(Data items)
____________
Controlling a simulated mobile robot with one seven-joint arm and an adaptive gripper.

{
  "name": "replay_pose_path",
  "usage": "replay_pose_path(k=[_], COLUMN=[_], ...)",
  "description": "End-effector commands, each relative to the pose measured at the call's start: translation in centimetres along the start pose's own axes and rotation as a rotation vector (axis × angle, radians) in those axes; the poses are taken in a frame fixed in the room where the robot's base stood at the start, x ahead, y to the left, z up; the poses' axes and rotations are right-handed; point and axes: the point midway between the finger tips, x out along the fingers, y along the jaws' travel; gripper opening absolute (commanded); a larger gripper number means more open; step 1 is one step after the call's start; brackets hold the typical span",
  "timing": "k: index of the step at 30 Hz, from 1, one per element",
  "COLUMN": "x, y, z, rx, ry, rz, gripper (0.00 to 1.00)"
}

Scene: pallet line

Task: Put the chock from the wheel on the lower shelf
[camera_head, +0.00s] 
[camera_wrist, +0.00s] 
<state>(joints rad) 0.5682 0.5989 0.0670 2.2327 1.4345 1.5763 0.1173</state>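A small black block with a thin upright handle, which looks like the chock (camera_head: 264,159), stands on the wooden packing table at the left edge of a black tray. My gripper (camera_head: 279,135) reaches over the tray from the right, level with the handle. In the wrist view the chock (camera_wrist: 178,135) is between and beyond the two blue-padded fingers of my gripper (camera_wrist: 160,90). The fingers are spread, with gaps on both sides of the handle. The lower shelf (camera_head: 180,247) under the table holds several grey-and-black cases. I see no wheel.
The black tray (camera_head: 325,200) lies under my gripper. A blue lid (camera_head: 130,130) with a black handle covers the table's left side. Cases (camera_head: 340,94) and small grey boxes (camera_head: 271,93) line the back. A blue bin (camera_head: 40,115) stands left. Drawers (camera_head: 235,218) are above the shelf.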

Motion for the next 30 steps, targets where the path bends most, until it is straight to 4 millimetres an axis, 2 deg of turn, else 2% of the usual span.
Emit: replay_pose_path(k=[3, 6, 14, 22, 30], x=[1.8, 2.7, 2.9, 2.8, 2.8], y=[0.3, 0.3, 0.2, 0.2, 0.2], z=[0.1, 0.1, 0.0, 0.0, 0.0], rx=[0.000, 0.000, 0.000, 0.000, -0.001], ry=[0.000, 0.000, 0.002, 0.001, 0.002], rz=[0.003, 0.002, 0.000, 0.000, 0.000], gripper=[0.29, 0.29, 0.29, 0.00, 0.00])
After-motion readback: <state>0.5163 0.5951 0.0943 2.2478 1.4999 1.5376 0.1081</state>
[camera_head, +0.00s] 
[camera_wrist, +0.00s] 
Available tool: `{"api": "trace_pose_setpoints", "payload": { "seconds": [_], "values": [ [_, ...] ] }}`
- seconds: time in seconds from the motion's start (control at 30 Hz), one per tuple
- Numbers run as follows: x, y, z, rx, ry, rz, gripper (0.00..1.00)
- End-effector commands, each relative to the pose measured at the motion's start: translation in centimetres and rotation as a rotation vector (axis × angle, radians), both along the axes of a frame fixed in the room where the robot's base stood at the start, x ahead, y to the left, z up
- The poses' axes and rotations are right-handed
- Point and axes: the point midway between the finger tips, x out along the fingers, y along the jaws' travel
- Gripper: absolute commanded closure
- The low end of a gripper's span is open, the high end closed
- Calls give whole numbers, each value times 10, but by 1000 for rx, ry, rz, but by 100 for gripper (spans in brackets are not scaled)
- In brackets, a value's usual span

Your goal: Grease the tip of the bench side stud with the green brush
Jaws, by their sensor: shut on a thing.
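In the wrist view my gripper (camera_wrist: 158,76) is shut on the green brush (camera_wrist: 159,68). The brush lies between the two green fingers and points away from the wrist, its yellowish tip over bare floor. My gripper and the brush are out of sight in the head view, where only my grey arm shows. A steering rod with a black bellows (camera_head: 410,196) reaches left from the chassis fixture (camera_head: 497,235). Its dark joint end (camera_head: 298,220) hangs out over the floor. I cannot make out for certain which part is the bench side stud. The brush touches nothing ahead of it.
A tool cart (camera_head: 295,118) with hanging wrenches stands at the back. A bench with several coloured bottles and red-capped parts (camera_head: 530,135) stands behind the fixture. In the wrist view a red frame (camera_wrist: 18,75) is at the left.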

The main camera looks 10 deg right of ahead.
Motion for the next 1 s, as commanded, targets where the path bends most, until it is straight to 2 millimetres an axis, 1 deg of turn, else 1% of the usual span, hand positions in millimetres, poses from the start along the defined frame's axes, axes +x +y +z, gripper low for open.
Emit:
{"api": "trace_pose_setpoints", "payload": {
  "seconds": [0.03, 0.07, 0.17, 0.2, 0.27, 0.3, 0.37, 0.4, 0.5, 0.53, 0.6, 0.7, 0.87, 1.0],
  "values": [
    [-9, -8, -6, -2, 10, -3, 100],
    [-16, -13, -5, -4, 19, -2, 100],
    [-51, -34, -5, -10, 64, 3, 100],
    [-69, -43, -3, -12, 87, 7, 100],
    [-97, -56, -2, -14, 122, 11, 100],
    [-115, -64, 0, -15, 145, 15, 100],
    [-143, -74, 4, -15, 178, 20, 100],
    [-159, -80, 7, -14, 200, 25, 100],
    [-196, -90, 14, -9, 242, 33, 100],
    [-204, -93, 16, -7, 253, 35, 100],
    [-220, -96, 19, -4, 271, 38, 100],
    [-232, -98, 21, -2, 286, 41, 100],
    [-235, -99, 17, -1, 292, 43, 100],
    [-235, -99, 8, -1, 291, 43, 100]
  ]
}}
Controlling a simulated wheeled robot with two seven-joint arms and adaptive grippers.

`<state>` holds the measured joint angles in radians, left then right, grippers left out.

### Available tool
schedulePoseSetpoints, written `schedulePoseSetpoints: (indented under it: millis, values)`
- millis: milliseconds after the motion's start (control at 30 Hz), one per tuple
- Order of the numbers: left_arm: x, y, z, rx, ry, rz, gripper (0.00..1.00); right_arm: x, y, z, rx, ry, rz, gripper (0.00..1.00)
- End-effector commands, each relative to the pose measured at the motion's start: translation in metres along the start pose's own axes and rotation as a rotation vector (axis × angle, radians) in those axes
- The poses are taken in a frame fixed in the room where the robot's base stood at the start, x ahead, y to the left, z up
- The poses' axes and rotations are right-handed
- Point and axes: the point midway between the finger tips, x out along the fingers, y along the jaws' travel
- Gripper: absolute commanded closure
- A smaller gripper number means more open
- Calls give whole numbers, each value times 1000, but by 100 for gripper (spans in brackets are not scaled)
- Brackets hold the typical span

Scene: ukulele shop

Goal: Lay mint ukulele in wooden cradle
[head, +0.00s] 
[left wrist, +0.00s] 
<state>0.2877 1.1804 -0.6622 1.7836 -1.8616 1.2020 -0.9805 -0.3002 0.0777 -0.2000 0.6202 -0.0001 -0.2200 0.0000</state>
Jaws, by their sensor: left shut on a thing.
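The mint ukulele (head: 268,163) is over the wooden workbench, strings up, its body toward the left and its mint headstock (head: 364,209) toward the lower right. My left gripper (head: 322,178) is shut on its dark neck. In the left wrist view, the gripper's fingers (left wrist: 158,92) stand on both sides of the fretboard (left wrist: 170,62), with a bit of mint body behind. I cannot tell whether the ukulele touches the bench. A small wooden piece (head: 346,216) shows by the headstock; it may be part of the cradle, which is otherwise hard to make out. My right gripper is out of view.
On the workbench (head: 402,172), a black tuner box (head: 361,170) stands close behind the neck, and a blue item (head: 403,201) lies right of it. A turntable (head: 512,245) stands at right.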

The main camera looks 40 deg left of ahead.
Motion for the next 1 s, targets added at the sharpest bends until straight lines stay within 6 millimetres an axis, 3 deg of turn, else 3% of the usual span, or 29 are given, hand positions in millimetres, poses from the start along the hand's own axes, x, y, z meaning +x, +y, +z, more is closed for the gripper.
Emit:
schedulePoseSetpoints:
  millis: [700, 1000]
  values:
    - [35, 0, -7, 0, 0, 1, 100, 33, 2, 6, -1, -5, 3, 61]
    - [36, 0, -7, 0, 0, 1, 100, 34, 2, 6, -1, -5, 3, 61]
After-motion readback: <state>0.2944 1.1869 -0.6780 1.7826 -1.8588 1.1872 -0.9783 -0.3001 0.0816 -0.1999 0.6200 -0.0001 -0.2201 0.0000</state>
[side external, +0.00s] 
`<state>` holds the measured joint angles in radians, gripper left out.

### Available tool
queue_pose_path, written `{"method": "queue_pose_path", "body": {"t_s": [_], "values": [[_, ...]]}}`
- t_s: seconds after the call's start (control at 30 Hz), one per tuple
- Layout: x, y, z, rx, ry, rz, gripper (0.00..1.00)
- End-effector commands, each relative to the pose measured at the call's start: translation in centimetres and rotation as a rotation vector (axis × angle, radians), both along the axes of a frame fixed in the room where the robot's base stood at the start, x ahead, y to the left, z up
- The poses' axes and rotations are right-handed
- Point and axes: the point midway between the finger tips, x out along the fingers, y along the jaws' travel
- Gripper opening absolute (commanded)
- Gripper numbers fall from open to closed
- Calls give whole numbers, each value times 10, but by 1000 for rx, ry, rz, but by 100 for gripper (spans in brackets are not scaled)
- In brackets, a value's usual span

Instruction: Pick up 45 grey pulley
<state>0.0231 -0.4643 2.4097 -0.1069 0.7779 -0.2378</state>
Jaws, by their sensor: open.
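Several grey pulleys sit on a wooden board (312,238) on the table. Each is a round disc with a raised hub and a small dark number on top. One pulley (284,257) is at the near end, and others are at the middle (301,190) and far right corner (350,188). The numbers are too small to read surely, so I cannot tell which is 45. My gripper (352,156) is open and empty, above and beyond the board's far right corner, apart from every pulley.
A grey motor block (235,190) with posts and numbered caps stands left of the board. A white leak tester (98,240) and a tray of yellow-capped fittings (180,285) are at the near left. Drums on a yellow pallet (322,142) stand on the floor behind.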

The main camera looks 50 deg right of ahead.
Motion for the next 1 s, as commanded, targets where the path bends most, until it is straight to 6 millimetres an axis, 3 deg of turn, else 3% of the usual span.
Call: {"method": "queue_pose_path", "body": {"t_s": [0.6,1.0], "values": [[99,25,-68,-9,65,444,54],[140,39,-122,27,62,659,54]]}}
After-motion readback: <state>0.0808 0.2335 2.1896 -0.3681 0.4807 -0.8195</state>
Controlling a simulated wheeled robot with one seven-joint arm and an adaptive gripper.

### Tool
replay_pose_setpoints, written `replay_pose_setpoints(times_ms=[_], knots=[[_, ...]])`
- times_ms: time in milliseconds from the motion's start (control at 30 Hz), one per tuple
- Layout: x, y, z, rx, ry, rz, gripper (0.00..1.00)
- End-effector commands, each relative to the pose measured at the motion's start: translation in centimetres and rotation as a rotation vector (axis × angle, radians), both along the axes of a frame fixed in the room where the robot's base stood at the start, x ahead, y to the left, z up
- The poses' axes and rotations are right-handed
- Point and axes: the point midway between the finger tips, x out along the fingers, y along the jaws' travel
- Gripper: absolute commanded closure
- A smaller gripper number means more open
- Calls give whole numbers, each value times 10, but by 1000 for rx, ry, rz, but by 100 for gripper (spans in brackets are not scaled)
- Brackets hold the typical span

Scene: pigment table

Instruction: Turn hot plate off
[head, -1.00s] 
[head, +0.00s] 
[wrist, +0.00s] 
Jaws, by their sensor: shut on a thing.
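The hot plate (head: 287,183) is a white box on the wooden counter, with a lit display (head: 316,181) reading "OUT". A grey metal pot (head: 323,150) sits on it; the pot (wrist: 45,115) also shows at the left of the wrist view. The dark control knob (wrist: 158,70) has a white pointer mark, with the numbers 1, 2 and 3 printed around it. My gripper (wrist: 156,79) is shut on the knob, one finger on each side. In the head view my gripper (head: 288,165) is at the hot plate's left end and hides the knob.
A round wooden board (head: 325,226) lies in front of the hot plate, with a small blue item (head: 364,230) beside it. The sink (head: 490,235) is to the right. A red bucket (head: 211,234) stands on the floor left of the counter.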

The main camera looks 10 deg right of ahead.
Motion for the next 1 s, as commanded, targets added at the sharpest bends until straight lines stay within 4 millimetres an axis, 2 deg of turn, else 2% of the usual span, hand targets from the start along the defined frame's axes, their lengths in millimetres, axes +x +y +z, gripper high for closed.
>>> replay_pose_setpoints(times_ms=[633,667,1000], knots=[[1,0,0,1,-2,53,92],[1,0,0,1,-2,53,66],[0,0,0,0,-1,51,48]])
____________
**Set task**
Repeat, character for character, the lines of the material above from the line with "Scene: pigment table" through the line with "[wrist, +0.00s]".

**Exercise response**
Scene: pigment table

Instruction: Turn hot plate off
[head, -1.00s] 
[head, +0.00s] 
[wrist, +0.00s] 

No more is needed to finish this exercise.